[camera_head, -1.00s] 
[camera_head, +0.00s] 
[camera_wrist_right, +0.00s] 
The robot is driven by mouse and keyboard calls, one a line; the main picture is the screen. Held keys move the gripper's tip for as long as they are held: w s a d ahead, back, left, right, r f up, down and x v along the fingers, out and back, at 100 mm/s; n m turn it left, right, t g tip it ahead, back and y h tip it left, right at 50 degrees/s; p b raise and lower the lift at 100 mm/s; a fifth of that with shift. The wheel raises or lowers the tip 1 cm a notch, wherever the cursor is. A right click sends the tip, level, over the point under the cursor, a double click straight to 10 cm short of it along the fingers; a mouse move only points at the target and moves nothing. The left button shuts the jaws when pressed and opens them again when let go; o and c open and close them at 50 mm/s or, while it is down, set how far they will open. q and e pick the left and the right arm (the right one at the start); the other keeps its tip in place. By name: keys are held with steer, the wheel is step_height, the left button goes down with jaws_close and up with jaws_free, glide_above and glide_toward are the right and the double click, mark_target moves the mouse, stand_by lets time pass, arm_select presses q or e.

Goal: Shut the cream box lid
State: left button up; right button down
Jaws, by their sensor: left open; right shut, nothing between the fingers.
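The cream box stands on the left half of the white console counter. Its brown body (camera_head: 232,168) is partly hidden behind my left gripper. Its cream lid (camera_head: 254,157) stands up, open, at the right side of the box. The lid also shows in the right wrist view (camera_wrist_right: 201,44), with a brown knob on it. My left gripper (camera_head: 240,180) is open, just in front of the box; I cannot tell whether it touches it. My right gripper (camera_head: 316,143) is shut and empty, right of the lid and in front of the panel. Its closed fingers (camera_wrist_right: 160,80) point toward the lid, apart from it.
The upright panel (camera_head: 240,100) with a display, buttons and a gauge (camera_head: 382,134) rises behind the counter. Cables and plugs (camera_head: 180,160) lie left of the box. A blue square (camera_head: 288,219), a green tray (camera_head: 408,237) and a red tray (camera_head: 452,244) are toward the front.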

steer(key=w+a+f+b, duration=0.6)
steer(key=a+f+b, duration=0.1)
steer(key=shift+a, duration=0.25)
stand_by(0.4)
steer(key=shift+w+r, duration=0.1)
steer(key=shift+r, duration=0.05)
┄┄┄┄┄┄┄┄┄┄┄┄┄┄┄┄┄┄┄┄
> **WORK REQUIRED**
Retype the listing. Match it exactly.

> **COMPLETED EXERCISE**
[camera_head, -1.00s] 
[camera_head, +0.00s] 
[camera_wrist_right, +0.00s] 
The robot is driven by mouse and keyboard calls, one a line; the main picture is the screen. Held keys move the gripper's tip for as long as they are held: w s a d ahead, back, left, right, r f up, down and x v along the fingers, out and back, at 100 mm/s; n m turn it left, right, t g tip it ahead, back and y h tip it left, right at 50 degrees/s; p b raise and lower the lift at 100 mm/s; a fifth of that with shift. The wheel raises or lowers the tip 1 cm a notch, wherever the cursor is. A right click sends the tip, level, over the point under the cursor, a double click straight to 10 cm short of it along the fingers; a mouse move only points at the target and moves nothing. The left button shuts the jaws when pressed and opens them again when let go; o and c open and close them at 50 mm/s or, while it is down, set how far they will open. q and e pick the left and the right arm (the right one at the start); the other keeps its tip in place. By name: keys are held with steer, the wheel is step_height, the left button goes down with jaws_close and up with jaws_free, glide_above and glide_toward are the right and the double click, mark_target moves the mouse, stand_by lets time pass, arm_select presses q or e.

Goal: Shut the cream box lid
State: left button up; right button down
Jaws, by their sensor: left open; right shut, nothing between the fingers.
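The cream box stands on the left half of the white console counter. Its brown body (camera_head: 232,168) is partly hidden behind my left gripper. Its cream lid (camera_head: 254,157) stands up, open, at the right side of the box. The lid also shows in the right wrist view (camera_wrist_right: 201,44), with a brown knob on it. My left gripper (camera_head: 240,180) is open, just in front of the box; I cannot tell whether it touches it. My right gripper (camera_head: 316,143) is shut and empty, right of the lid and in front of the panel. Its closed fingers (camera_wrist_right: 160,80) point toward the lid, apart from it.
The upright panel (camera_head: 240,100) with a display, buttons and a gauge (camera_head: 382,134) rises behind the counter. Cables and plugs (camera_head: 180,160) lie left of the box. A blue square (camera_head: 288,219), a green tray (camera_head: 408,237) and a red tray (camera_head: 452,244) are toward the front.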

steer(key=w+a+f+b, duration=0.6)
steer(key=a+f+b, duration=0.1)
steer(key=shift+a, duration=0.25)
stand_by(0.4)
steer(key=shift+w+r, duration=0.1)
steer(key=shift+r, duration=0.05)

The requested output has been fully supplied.